How might education be received by children if the long term promise was not employment but a fulfilling life? And if that promise was not held as a long term goal but started now – our fulfilling life started in the here and now? What if our society accepted that while not everyone might be able to earn, they still might love to learn? What if the goal was to be wise? (p.33)

She goes on to suggest that we can help children

 build an image of a future in which work may not be the ultimate goal, but merely a means to funding a more fulfilling life. Let them explore that this life might contain sport, art and cultural visits, charity work, community projects and family time. Let them see that happy and fulfilling futures are possible separate from work, so that we remove the stigma from certain jobs and roles. You are not a loser if you end up working in Morrisions. Is that anti-aspirational or hopeful? (p38-39).

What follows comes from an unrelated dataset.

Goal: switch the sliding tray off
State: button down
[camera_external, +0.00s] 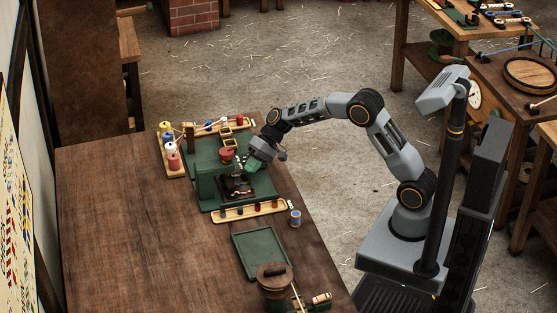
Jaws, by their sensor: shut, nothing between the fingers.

For me, it is hugely hopeful. It offers the possibility that we could shape our society so our children are offered wide horizons, and are valued intrinsically, rather than for their ability to become consumers and tax-payers. We can seek the very best education for them because they are worth it, not because they will eventually pay us back for it. Then perhaps we can start to offer some powerful counter-narratives, not just to those people who work in Tesco, or empty bins for a living, (both of whom we really need to make our society work, by the way) but also to the disaffected and disillusioned people who decide to participate in terrorism, or rioting, for whom capitalism no longer cuts it.

The thought that we could change our society is heady stuff; a beautiful dream of a world that might actually be different. But is it realistic? Kidd seems to think so and what is more, she believes that it is ordinary teachers, like you and me, who can begin to make it happen.

The best part about this book is that Kidd does not just identify problems, or outline a new vision for education, she gives practical suggestions on how to get there. Each chapter ends with some penetrating one-liners or questions to provoke thinking about how teachers can make a difference in the classroom right now. Phrases such as make it matter; offer narratives of hope for the future; be your authentic teacher self; “I own my own classroom and will teach as I see fit” rang in my head and gave me the resilience and courage I needed to see out my last few weeks in a difficult situation. They have also given me a renewed sense of purpose and hope to take into my new school. I can, and will, make a difference to children’s lives, in spite of the system.

In all honesty, it is probably easier to act in the ways Kidd suggests are necessary if you know your senior management will support you, but it is possible even if they don’t. How classroom teachers work with less than supportive SMTs is a whole different issue, but the quote that stuck with me was this:

Never do anything that is not in the best interests of the children. Others may disagree but if you argue from positions of integrity, rather than self-interest, you have a chance of making a difference (p.75).

It is a lot easier to disagree (professionally), if you know you are doing it for the right reasons and you know what you are doing is right for your children.

Reading this book was a powerful experience for me. I could have quoted the whole thing to you, but instead I will highly recommend it to every teacher, particularly, those in need of some fresh inspiration and encouragement. We don’t have to stay disillusioned and dismayed:

We can hope and share hopefulness. We are kings of our own classrooms and, most of the time, no one else is watching. Be yourself and do what you know is right (p.119).